0
2785
Газета Интернет-версия

11.10.2007 00:00:00

Вино в махорочном дыму

Тэги: блажеевский, поэзия


* * *

Вот я с Евгением Блажеевским иду по Большой Ордынке к Третьяковке, через Ордынский тупик, мимо серой громады сталинского Дома писателей в Лаврушинском переулке. Потом мы долго стоим с ним у картины Саврасова «Грачи прилетели». Чуть заикаясь и поправляя очки, Женя говорит мне: «Старик, вот она, Родина-то!». Может быть, тогда у меня возникла идея написания романа «Родина». Но несомненно то, что Блажеевский явился участником этого замысла. Вообще, надо сказать, Женя тонко чувствовал мою душу, с восхищением отзывался о моих вещах. Короче, мы с Блажеевским были долгие годы друзьями.

Сейчас я могу сказать, что важнейшей чертой поэзии Евгения Блажеевского является самонаблюдение. Это сказывалось даже на его замедленной речи. Женя словно замирал, вглядываясь в собеседника, и начинал читать свои стихи медленно, преодолевая как бы сопротивление самого словесного материала. И растягивал свое знаменитое: «Э-э-э». Создавая вымышленные ситуации и вымышленных героев, Блажеевский какие-то моменты жил их жизнью. То, что не имеет конца, не имеет и смысла.

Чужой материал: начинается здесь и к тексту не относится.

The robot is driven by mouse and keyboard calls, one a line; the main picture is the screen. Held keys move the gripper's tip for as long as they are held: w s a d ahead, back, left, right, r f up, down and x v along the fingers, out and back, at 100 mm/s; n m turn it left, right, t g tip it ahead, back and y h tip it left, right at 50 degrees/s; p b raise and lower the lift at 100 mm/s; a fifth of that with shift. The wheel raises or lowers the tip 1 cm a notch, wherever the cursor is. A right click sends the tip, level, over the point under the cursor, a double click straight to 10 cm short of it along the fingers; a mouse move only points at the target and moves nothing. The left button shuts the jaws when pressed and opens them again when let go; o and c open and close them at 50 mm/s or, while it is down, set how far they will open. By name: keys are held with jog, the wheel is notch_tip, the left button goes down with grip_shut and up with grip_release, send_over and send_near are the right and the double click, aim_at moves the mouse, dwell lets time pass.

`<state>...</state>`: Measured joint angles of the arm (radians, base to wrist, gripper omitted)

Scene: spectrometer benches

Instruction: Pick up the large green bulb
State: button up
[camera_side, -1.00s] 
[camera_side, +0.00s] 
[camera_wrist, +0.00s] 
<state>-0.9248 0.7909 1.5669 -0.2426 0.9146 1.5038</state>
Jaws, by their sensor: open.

Творчество Евгения Блажеевского (1947–1999), с одной стороны, продолжает известное стихотворение Мандельштама «От легкой жизни мы сошли с ума./ С утра вино, а вечером похмелье./ Как удержать напрасное веселье/ Румянец твой, о, пьяная чума?!», с другой же – заключается в подспудном споре с не менее известными стихами Николая Глазкова: «Живу в своей квартире/ Тем, что пилю дрова./ Арбат 44,/ Квартира 22». То, что иные считают мирской суетой или выбрасывают из художественного опыта за ненадобностью – мир вещей детства, родня, незамысловатый московский быт простого люда, оторванного от своих корней, – стало стержнем его творчества. Лучшие стихи Блажеевского – словно изображения обыденности, иными словами – быта, в своеобразных инфракрасных лучах, выявляющих в привычной картине участки холодные, теплые, раскаленные. В этом отношении приписывание натуральной жизни значений, в частности в процессе художественного осмысления, неизбежно включает в себя разложение целостного образа на фрагменты или, проще говоря, разложение смыслов по полочкам, чтобы всем было понятно, о чем идет речь.

* * *

Из сказанного, думаю, вытекают два существенных последствия. Первое – в сфере действительности – связано с особой смысловой ролью смерти в жизни Блажеевского, второе – в области поэзии – определяет собой доминантную роль начал и концов, особенно последних, в его стихах.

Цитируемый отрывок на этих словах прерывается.